TO DO: From the line containing "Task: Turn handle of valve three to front" through the last line of the material, copy every line exactly, both ends inclusive; do not copy pictures.

DATA LINES:
+ + +

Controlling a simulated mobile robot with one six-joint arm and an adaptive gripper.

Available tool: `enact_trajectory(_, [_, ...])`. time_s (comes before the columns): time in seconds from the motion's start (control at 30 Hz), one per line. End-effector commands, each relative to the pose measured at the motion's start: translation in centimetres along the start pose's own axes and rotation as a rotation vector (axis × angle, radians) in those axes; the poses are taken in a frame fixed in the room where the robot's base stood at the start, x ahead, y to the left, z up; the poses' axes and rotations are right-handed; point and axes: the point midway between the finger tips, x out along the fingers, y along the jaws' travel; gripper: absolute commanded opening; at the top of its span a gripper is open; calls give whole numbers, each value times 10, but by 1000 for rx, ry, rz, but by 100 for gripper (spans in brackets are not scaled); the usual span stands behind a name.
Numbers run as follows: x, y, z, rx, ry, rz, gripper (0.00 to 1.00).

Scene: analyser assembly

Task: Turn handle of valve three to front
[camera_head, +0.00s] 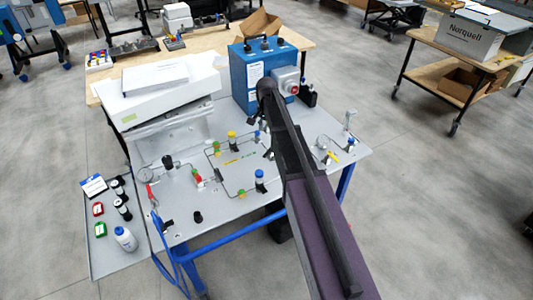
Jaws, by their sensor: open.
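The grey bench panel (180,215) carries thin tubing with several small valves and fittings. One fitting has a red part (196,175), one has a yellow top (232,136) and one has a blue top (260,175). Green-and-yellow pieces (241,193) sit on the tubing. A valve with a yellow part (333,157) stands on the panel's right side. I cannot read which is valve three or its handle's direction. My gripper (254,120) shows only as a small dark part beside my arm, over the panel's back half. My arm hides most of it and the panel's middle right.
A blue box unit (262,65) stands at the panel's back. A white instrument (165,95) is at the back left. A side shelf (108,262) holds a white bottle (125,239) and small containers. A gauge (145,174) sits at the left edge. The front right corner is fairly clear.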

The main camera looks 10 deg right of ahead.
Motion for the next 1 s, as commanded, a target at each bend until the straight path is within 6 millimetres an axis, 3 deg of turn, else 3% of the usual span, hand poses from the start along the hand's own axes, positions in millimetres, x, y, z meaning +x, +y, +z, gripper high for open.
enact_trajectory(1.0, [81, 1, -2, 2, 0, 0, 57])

+ + +

SOLUTION:
Task: Turn handle of valve three to front
[camera_head, +0.00s] 
Jaws, by their sensor: open.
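The grey bench panel (180,215) carries thin tubing with several small valves and fittings. One fitting has a red part (196,175), one has a yellow top (232,136) and one has a blue top (260,175). Green-and-yellow pieces (241,193) sit on the tubing. A valve with a yellow part (333,157) stands on the panel's right side. I cannot read which is valve three or its handle's direction. My gripper (254,120) shows only as a small dark part beside my arm, over the panel's back half. My arm hides most of it and the panel's middle right.
A blue box unit (262,65) stands at the panel's back. A white instrument (165,95) is at the back left. A side shelf (108,262) holds a white bottle (125,239) and small containers. A gauge (145,174) sits at the left edge. The front right corner is fairly clear.

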The main camera looks 10 deg right of ahead.
Motion for the next 1 s, as commanded, a target at each bend until the straight path is within 6 millimetres an axis, 3 deg of turn, else 3% of the usual span, hand poses from the start along the hand's own axes, positions in millimetres, x, y, z meaning +x, +y, +z, gripper high for open.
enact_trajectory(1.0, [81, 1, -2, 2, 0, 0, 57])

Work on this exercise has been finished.